2.1 Groundwork Trusts throughout the country
are already engaged in partnerships with more than 100 local authorities
and some 70 RSLs, operating within the framework of key local
and regional strategies.
Such partnerships have the potential to deliver
significant integrated activity in five areas:
improving housing-related environments;
engaging residents in local decision-making;
addressing crime and the fear of
crime;
delivering local learning, skills
and jobs; and
developing strategic approaches to
open space.
2.2 The introduction of housing market renewal
pathfinders was a welcome step in attempting to find new ways
of breaking into the cycle of decline that continues to affect
areas which are struggling to readjust after losing their economic
purpose or their community focus. The pathfinder projects are
built on the recognition that in many areas of the north and midlands
there are too many poor quality houses with no market incentive
to intervene and in some areas simply too many houses full stop
with a need for an "orderly downsizing" or "managed
decline" to reflect the continuing downturn in demand.
2.3 At the same time, however, strategies
need to be put in place to arrest and reverse the decline if we
are to prevent communities from dying completely.

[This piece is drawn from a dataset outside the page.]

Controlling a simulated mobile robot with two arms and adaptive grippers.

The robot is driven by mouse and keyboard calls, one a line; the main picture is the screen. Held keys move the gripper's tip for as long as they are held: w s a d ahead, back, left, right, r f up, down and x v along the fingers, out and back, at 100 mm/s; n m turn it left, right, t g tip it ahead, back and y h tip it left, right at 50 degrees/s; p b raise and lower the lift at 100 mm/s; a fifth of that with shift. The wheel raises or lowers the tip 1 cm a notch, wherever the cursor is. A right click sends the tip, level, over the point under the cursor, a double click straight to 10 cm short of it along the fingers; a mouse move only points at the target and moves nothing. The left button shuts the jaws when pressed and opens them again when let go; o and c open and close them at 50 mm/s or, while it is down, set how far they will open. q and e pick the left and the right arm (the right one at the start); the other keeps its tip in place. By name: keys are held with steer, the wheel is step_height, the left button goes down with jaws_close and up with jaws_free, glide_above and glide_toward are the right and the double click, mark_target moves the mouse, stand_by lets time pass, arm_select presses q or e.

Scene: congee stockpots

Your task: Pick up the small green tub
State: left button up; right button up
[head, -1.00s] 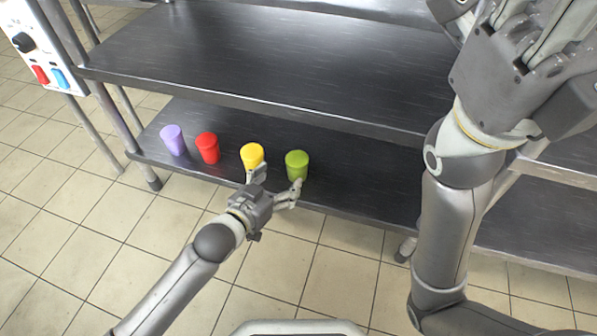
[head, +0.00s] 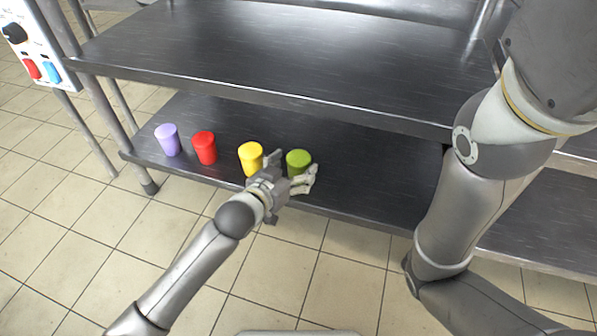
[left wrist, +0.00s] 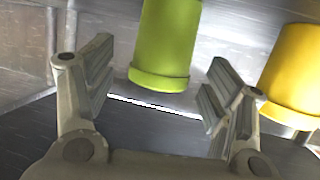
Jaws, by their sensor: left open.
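The small green tub (head: 298,161) stands on the lower dark shelf, at the right end of a row of tubs. My left gripper (head: 293,172) is at the shelf's front edge, just in front of the green tub, with its fingers apart. In the left wrist view the green tub (left wrist: 165,45) shows ahead, between the two open fingers (left wrist: 155,95) and a little beyond their tips. Nothing is held. My right arm shows at the right of the head view, but its gripper is outside the picture.
A yellow tub (head: 250,158) stands close to the left of the green one; it also shows in the left wrist view (left wrist: 293,75). A red tub (head: 204,147) and a purple tub (head: 168,140) stand farther left. The upper shelf (head: 280,60) overhangs behind. The lower shelf is clear to the right.

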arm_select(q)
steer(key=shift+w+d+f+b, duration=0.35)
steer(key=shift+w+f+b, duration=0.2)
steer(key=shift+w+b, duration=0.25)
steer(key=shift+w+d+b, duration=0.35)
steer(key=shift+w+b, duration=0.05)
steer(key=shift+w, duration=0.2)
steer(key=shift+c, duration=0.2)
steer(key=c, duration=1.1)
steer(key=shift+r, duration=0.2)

This, clearly,
is a long-term process and one the Government has already prioritised
through its strategies for neighbourhood renewal and urban and
rural renaissance. However, a key factor in the success of this
drive will be finding ways to improve the physical fabric of neighbourhoods
through a process which energises, empowers and enthuses existing
residents to stem outward migration and stimulate inward investment.
2.4 In areas of low housing demand the potential
benefits of improving or creating "community spaces"

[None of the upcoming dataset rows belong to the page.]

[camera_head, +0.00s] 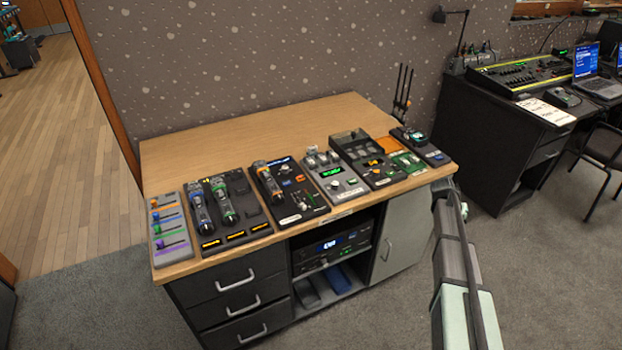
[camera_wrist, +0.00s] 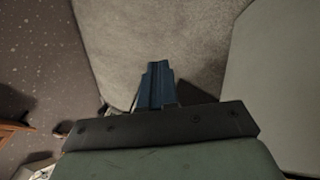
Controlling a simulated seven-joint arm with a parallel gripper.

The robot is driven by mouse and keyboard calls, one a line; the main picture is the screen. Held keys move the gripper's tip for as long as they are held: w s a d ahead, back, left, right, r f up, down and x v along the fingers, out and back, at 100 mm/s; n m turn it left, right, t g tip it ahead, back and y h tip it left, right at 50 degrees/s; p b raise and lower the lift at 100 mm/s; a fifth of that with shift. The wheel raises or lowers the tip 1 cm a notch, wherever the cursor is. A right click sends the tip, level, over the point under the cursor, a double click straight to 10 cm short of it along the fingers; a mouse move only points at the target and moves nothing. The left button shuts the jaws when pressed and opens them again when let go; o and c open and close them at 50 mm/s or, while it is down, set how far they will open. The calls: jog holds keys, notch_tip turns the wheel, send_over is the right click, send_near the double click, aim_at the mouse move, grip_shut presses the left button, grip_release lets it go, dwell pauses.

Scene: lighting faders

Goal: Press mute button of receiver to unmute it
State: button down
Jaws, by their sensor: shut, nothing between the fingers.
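My gripper (camera_wrist: 157,68) shows in the wrist view with its blue-grey fingers together and empty, over grey carpet. In the head view my arm rises at the right, beside the desk's front right corner; its fingertips cannot be made out there. No label marks the receiver. A black unit with a blue display (camera_head: 335,246) sits in the open shelf under the desktop and may be it. A small black device with a lit screen (camera_head: 420,146) lies at the desktop's right end, near dark antennas (camera_head: 403,90). I cannot make out a mute button or its state.
The wooden desktop (camera_head: 235,140) is bare at the back. Along its front stand a fader panel (camera_head: 170,232), handheld units in docks (camera_head: 228,208) and several control boxes (camera_head: 335,175). Drawers (camera_head: 235,290) and a grey cabinet door (camera_head: 398,240) flank the shelf. Carpet lies open in front.

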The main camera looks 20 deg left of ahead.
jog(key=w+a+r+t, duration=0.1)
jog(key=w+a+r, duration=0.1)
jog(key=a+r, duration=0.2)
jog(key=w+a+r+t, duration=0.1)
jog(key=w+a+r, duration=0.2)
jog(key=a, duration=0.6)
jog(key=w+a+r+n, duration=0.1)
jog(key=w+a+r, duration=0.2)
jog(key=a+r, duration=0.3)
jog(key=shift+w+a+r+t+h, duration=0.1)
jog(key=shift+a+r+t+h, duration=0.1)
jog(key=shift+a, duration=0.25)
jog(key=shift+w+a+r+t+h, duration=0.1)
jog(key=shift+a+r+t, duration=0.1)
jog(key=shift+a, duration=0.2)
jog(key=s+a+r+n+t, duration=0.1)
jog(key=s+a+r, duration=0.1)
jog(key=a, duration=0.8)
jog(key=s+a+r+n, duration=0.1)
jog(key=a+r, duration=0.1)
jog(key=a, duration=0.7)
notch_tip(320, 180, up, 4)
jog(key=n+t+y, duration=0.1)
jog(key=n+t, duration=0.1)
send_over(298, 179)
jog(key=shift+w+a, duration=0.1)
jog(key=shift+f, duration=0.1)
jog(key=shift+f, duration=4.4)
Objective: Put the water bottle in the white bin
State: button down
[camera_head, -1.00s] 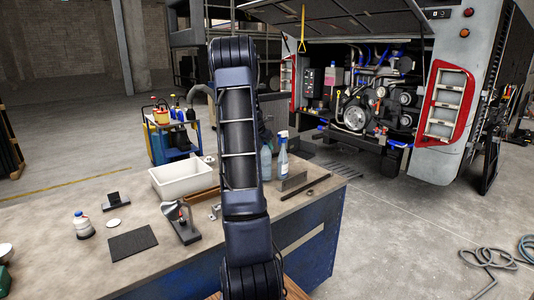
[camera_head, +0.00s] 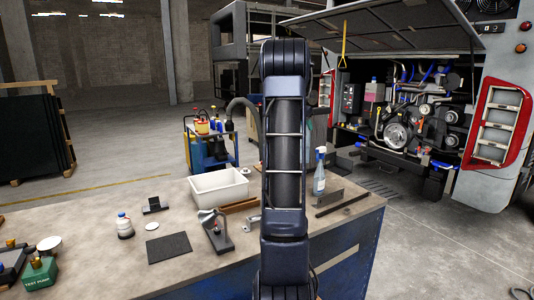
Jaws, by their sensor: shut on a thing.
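The white bin (camera_head: 224,198) is an open rectangular tub on the far side of the workbench, left of my arm. Its inside shows in part and looks empty. I do not see the water bottle; my upright dark arm covers the strip of bench just right of the bin. A bottle with a blue spray head (camera_head: 319,173) stands upright right of my arm. My gripper is hidden behind my arm or out of frame, so I cannot see what it holds.
On the workbench (camera_head: 95,225) are a small white bottle (camera_head: 124,226), a dark mat (camera_head: 169,247), a metal tool on a stand (camera_head: 215,231) and a green box (camera_head: 40,271). A metal angle piece (camera_head: 328,196) lies near the spray bottle. A cart (camera_head: 208,148) stands behind.

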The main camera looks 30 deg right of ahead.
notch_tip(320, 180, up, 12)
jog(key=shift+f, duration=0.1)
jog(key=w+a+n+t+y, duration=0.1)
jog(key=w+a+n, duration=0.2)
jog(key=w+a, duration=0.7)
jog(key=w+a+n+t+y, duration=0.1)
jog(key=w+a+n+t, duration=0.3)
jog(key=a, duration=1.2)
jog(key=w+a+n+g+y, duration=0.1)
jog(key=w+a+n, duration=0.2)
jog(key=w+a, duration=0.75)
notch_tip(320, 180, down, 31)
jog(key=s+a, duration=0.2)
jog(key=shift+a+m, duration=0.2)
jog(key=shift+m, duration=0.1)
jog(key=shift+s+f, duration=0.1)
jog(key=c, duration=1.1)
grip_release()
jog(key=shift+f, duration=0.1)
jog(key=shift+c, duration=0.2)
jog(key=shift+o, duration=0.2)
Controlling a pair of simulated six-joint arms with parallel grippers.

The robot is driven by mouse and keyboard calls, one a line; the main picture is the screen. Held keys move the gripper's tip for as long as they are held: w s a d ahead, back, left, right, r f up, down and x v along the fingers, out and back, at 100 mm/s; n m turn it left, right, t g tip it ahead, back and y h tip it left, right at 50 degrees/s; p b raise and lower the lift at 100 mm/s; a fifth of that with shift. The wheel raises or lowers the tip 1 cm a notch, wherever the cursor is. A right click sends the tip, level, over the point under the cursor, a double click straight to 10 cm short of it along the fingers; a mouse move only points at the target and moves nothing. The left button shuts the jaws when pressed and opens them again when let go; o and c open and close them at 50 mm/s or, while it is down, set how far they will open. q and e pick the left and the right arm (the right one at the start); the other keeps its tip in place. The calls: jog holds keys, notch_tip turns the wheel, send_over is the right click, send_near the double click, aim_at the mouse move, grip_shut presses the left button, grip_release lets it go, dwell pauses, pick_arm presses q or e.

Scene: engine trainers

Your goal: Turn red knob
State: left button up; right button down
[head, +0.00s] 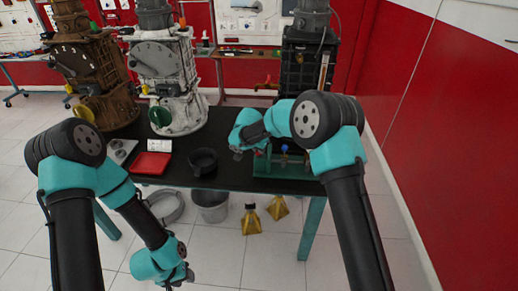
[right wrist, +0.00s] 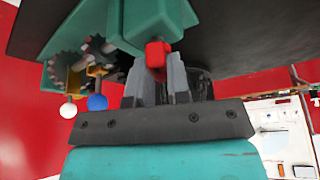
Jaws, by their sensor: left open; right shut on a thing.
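The red knob (right wrist: 155,55) shows in the right wrist view, on the end of a green fixture with gears (right wrist: 165,20). My right gripper (right wrist: 161,78) has its grey fingers on either side of the red knob and is shut on it. In the head view the green fixture (head: 262,168) stands at the right of the black table, and the red knob is hidden behind my right gripper (head: 238,150). My left gripper (head: 183,276) hangs low over the floor in front of the table, open and empty.
A blue knob (right wrist: 97,102) and a white knob (right wrist: 68,110) are beside the red one. A black bowl (head: 203,162) and a red tray (head: 152,163) lie on the table (head: 232,178). Engines stand behind. A bucket (head: 211,205) and yellow bottles (head: 251,220) are on the floor.

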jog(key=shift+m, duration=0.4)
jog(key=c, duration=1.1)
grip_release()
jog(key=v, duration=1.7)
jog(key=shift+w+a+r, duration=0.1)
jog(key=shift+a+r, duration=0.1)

close to people's homes are very significant. As areas of over-supply
become subject to large-scale clearances major new areas of open
space will be created. If these open spaces are left unused for
any length of time or subject to cursory landscaping they are
very likely to become the focus for negative behaviour and may
simply compound a sense of desolation among those who continue
to live in the area. Engaging those people in creating attractive
and useful communal facilitieseither as a permanent addition
to neighbourhoods or to provide an interim land useis an
obvious way of mitigating these effects. However, creating such
facilities through a process which generates community confidence
can also support longer term renewal strategies, making areas
safer and more attractive encouraging existing residents to stay
and making it easier to attract new residents and businesses.

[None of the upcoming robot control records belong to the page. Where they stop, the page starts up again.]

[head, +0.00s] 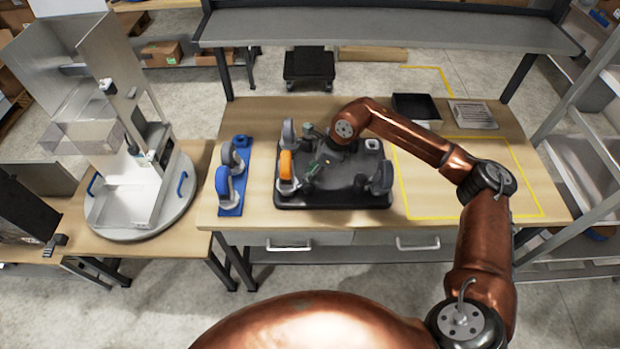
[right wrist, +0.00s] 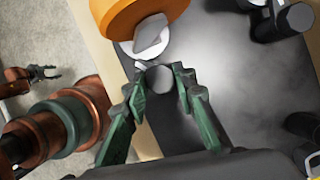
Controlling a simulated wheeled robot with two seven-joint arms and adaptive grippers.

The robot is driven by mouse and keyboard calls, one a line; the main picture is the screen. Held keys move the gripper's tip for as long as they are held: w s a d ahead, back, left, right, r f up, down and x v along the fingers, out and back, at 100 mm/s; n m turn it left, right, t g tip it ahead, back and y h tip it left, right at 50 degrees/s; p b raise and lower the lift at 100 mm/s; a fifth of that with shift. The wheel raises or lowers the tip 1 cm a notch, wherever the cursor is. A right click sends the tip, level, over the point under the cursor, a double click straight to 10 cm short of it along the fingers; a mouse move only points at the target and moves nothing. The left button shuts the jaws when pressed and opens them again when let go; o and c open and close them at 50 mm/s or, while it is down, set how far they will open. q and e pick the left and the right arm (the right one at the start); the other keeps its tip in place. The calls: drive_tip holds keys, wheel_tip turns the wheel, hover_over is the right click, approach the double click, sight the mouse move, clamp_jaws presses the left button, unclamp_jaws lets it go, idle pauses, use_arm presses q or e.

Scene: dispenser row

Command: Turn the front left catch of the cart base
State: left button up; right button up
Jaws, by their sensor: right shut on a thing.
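The cart base (head: 340,168) lies on the table as a dark plate with casters standing up from it. The front left caster has an orange wheel (head: 286,164), which also shows at the top of the right wrist view (right wrist: 145,14). My right gripper (head: 308,170) is at this caster. In the right wrist view its green fingers (right wrist: 160,80) are shut on the small grey catch (right wrist: 159,79), just below the wheel's light hub. In the head view my arm and fingers partly hide the catch. My left gripper (right wrist: 44,73) shows small in the right wrist view, fingers apart and empty.
A blue holder (head: 231,208) with casters stands left of the base. A black tray (head: 415,106) and a grey slotted tray (head: 472,114) lie at the back right. A round turntable (head: 140,225) stands at left.

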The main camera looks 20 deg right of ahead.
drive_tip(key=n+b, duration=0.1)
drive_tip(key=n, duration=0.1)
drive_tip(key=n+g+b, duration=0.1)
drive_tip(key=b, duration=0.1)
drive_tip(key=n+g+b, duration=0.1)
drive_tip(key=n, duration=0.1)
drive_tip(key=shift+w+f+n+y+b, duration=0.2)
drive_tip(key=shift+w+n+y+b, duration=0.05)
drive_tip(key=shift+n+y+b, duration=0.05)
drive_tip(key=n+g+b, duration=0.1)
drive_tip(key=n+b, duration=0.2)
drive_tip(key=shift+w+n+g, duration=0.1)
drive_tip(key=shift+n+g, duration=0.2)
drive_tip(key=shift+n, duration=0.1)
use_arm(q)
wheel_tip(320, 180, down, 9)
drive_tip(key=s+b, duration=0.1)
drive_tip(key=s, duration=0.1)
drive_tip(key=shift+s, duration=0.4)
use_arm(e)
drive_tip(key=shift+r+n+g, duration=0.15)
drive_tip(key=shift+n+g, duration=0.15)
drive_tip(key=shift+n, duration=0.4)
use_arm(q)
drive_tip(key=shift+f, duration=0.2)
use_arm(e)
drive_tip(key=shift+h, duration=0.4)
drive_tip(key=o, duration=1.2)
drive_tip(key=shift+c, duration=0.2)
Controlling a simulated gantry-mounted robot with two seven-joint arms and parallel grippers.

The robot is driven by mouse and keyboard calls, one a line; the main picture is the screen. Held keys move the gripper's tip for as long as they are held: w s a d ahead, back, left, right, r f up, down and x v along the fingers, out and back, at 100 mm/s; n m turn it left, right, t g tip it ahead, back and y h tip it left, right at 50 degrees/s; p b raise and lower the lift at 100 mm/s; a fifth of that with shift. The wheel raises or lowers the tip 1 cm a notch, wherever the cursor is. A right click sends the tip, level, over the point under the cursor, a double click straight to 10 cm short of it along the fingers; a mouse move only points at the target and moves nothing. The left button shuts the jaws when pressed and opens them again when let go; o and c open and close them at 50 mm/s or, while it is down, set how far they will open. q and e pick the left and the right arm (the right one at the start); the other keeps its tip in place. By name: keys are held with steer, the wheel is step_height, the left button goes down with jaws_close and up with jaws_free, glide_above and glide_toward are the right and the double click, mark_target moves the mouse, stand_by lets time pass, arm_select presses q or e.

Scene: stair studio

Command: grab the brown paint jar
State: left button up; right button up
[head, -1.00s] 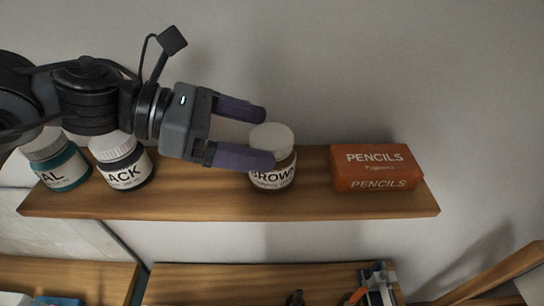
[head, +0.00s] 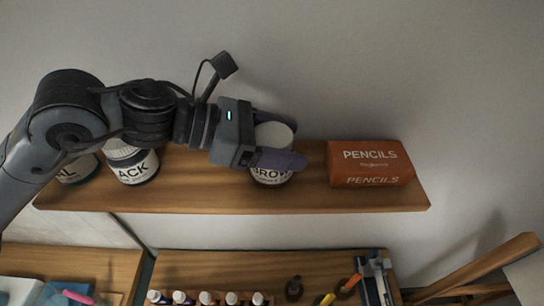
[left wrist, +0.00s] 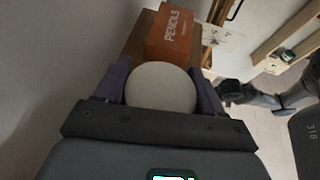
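The brown paint jar (head: 272,137) stands upright on the upper wooden shelf, with a white lid and a label whose letters "BROW" show. My left gripper (head: 285,140) has its purple fingers on either side of the jar, one behind it and one across its front. In the left wrist view the jar's round white lid (left wrist: 160,88) sits between the two fingers (left wrist: 160,85). Thin gaps seem to remain beside the lid, and firm contact cannot be made out. The jar still rests on the shelf. My right gripper is not seen.
An orange pencils box (head: 371,163) lies right of the jar on the shelf (head: 220,195). A black paint jar (head: 132,163) and a teal one (head: 77,170) stand to the left, partly behind my arm. A lower shelf (head: 220,265) holds small bottles and tools.

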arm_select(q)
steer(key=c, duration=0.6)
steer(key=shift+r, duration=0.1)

2.5 Groundwork's experience of working with
tenants and residents in deprived communities for more than two
decades demonstrates that creating safe, clean and green spaces
close to where people live is one of the most effective ways of
kick-starting a revival in the fortunes of even the most run-down
of neighbourhoods. It also shows the importance of ensuring that
green and open spaces play a central role in the planning and
design of new developments. Where this work is delivered in a
way which gives residents the status of "lead partner"
in the process it generates much wider and more lasting outcomes.
Giving tenants and residents the support, the training and the
tools to take the lead in improving their surroundings can produce
real added-value benefits by reducing anti-social behaviour and
the fear of crime, generating skills and jobs and encouraging
new investment.
NEIGHBOURHOOD LEARNING
3. Another important aspect of developing
strategies for addressing low demand areas is the neighbourhood
renewal agenda and the role of improving skills and enterprise
to rebuilding individual self-esteem and the capacity and prospects
of whole neighbourhoods. Since they were introduced Groundwork
Trusts have been finding new ways of building on New Deal to deliver
training and jobs to the long-term unemployed, increasingly concentrating
on the "hard core jobless"those furthest removed
from the labour market with the most profound personal and vocational
skills shortages including those on incapacity benefit.
3.1 As well as offering a mechanism for
improving stock and open spaces, these neighbourhood employment
programmes are also increasingly being used to address other key
priorities among housing providers. Poorly insulated homes and
the fuel poverty that results are a major concern on social, economic
and environmental grounds. Increasing the energy efficiency of
housing association stock is one of the key goals contained in
the Housing Corporation's sustainable development strategy and
is linked directly with benefits for residents as well as for
the environment.
3.2 Transitional employment programmes which
focus on installing energy efficiency measures in homes provide
a multitude of connected outcomesproviding jobs, meeting
environmental targets and helping to save the money if not the
lives of vulnerable people living in our poorest communities.
They also help raise the standards for environmental quality in
housing design and repair and provide a pool of transferable skills
in what will clearly be a growth industry. Where these programmes
are developed and extended to create new social enterprises the
dividends are even greater providing long-term job creation and
a new economic stimulus for severely disadvantaged areas.
CONCLUSION AND
RECOMMENDATION
4. ODPM's Sustainable Communities plan represents
a significant and valuable step in bringing together a number
of these strands in a concerted effort to address in an integrated
way the need for more, better quality homes in improved and more
inclusive surroundings. As ever, the challenge is translating
this set of ideas and initiatives into action which makes a tangible
and long term difference to our collective quality of life. The
following are a series of measures which Groundwork believes would
contribute to achieving a more integrated approach to housing
and liveability policy which would help address the challenges
facing market renewal areas:
(a) Regional housing strategies should
include plans to improve liveability and housing related environments.
(b) The housing market renewal pathfinders
should develop strategic working relationships with environmental
regeneration agencies in order to capitalise on the benefits to
be achieved from creating and improving open spaces in areas of
low demand.
(c) Learning & Skills Councils,
regional development agencies and housing associations should
prioritise support for estate-based transitional employment programmes
and local social enterprises as a means of delivering improvements
to housing stock and building skills and confidence in deprived
neighbourhoods.
(d) Greater use should be made of voluntary
sector intermediary organisations in determining the views and
needs of tenants, and ensuring that residents continue to be involved
in decision-making and are enabled to play a part in long-term
maintenance regimes and management strategies.